The main addition here is the check to see if all of the results of
the legal moves are in the `plays` dictionary. If they aren't
available, it defaults to the original random choice. But if the
statistics are all available, the move with the highest value
according to the confidence interval formula is chosen. This formula
adds together two parts. The first part is just the win ratio, but
the second part is a term that grows slowly as a particular move
remains neglected. Eventually, if a node with a poor win rate is
neglected long enough, it will begin to be chosen again. This term
can be tweaked using the configuration parameter `C` added to
`__init__` above. Larger values of `C` will encourage more
exploration of the possibilities, and smaller values will cause the AI
to prefer concentrating on known good moves.
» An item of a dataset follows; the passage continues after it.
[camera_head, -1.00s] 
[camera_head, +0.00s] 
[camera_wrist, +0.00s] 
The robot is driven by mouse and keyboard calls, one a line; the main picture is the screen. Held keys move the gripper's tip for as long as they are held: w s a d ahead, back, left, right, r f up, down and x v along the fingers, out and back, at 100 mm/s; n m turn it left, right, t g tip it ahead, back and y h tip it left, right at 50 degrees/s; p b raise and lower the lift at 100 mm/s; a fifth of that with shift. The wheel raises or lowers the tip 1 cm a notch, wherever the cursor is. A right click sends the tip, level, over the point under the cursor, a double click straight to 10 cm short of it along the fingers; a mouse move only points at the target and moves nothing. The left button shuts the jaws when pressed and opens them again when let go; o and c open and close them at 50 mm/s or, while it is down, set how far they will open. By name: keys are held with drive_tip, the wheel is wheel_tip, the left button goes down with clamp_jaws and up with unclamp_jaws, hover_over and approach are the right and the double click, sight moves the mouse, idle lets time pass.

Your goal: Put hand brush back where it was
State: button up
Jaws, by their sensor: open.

Also note that the
`self.max_depth` attribute from the previous code block is now
updated when a new node is added and its depth exceeds the previous
`self.max_depth`.

So there we have it. If there are no mistakes, you should now have an
AI that will make reasonable decisions for a variety of board games.
I've left a suitable implementation of `Board` as an exercise for
the reader, but one thing I've left out here is a way of actually
allowing a user to play against the AI. A toy framework for this can
be found at jbradberry/boardgame-socketserver and
jbradberry/boardgame-socketplayer.

This version that we've just built uses light playouts. Next time, we'll explore improving our AI by using heavy playouts, by training some evaluation functions using machine learning techniques and hooking in the results.

**UPDATE:** The diagrams have been corrected to more accurately
reflect the possible node values.

**UPDATE:** Achievement Unlocked! This article has been republished
in Hacker Monthly, Issue 66, November 2015.